Unicolors sued H&M alleging that the retailer had infringed the design of one of their patterns. In the lower court, a jury found in favor of Unicolors and awarded them $850,000 in damages. However, the Ninth Circuit Court of Appeals overturned that ruling after H&M appealed. According to the Appeals Court, Unicolors improperly registered the pattern in a group registration, which made the registration invalid.
The Appeals Court then remanded the case to the lower court to confer with the U.S. Copyright Office about the validity of the registration. However, Unicolors asked the Supreme Court to take up the case and it has agreed. It will weigh whether the the Ninth Circuit was right in requesting a U.S. Copyright Office referral in the matter since there was no evidence that Unicolors misfiled the registration knowingly.
Next up today, Ernesto Van der Sar at Torrentfreak writes that various movie companies have joined forces to file a lawsuit against the hosting provider Leaseweb and several VPN services over allegations that they are aiding piracy of their films.
According to the complaint, the companies allege that they have sent over 32,000 takedown notices to Leaseweb over piracy on its network but that the company has refused to take any action beyond forwarding the complaints to their customers. Those customers, according to the complaint, includes various VPN services that enable and protect suspected infringers.
The complaint alleges that, due to the lack of a policy for handling “repeat infringers” Leaseweb is liable for the copyright infringements that take place on its network.

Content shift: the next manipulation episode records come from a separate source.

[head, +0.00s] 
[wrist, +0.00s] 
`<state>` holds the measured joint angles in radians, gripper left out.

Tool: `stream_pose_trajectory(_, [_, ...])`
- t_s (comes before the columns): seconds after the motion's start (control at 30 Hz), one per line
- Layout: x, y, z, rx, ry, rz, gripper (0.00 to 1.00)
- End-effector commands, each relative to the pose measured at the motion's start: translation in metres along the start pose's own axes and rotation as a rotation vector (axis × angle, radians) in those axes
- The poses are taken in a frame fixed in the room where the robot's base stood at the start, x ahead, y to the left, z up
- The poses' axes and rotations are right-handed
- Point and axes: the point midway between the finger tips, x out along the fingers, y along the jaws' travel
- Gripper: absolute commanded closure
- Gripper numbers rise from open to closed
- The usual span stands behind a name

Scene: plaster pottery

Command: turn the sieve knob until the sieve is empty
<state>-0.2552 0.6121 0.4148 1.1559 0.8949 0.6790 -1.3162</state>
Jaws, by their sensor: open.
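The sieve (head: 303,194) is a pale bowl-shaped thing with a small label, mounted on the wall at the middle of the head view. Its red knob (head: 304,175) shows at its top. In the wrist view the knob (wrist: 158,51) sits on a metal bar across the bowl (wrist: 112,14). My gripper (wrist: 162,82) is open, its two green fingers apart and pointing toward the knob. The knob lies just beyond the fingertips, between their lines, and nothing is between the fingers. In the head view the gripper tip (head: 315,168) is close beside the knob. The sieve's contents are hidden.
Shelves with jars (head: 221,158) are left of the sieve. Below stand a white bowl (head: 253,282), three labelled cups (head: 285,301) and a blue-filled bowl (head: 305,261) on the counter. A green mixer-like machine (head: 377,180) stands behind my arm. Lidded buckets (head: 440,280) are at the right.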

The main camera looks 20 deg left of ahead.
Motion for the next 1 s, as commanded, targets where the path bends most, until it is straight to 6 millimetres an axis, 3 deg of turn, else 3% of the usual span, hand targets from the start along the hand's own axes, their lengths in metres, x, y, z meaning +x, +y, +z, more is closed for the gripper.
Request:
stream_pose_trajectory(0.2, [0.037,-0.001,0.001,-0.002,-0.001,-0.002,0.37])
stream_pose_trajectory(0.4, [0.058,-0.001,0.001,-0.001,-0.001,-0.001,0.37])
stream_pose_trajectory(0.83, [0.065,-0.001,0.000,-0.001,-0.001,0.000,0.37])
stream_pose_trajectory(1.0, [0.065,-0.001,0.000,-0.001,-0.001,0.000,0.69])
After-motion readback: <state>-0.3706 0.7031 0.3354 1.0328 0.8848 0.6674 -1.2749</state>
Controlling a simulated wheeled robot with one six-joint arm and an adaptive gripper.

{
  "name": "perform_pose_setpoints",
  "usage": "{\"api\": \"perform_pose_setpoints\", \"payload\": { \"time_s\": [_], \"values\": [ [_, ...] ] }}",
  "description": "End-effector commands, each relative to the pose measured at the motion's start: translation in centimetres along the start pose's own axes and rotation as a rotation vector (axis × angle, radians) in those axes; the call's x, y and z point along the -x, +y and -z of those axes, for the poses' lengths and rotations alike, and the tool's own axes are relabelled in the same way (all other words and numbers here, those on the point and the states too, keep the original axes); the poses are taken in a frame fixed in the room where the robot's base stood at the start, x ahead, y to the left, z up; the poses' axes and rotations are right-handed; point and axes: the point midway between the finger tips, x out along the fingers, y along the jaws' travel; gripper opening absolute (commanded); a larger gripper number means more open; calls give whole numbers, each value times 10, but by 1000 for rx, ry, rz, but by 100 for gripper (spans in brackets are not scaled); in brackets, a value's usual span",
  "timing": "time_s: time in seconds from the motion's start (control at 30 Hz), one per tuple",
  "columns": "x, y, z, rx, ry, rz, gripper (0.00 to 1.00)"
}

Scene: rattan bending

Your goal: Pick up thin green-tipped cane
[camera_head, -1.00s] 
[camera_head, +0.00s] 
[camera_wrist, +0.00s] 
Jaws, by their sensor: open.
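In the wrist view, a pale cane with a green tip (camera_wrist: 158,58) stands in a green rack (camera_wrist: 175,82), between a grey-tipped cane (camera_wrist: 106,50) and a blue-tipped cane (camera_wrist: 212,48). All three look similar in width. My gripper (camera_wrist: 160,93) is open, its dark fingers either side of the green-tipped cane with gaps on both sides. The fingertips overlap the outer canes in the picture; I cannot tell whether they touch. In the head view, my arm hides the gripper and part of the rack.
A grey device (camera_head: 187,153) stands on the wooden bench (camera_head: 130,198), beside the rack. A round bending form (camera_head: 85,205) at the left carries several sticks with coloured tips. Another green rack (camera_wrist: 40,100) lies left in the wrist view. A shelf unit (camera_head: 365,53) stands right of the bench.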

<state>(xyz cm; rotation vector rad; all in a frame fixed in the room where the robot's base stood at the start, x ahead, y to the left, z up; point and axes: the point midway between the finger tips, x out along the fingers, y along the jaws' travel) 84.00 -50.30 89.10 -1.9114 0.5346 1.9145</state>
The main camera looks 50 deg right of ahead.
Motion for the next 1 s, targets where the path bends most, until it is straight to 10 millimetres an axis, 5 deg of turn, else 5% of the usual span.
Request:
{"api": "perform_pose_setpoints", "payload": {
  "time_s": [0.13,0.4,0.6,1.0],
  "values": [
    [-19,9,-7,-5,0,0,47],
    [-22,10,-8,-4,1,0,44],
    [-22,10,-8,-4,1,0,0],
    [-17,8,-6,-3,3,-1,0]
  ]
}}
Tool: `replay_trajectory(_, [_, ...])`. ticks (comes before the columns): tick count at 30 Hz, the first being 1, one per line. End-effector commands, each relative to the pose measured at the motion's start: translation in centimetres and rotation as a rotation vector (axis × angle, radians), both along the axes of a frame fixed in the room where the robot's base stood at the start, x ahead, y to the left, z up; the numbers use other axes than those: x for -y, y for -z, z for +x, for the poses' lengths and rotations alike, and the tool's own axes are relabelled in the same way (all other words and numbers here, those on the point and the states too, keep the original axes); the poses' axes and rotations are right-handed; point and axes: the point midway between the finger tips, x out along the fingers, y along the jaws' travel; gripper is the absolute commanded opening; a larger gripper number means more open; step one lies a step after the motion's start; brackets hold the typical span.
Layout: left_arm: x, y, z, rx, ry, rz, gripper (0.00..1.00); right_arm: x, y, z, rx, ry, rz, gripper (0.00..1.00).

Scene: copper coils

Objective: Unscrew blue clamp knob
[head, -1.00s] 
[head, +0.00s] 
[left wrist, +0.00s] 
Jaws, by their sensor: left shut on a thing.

The lawsuit is seeking both damages, an injunction that requires Leaseweb to block normal BitTorrent ports and require the company to terminate repeat infringers.
Finally today, Jack Purcher at Patently Apple reports that DIRE Studio, the developers of an app named ShutterCount, has filed lawsuit against Apple alleging that Apple failed to remove an infringing app from their app store.
The lawsuit alleges that they discovered a Russian app named Pavlikhin was using some of their code without permission. As such, they sent Apple a takedown notice against the app, but Apple never removed it from the store.
According to DIRE, this resulted in significant damage to them. As such, they are seeking statutory damages and an injunction requiring Apple to remove that allegedly infringing app.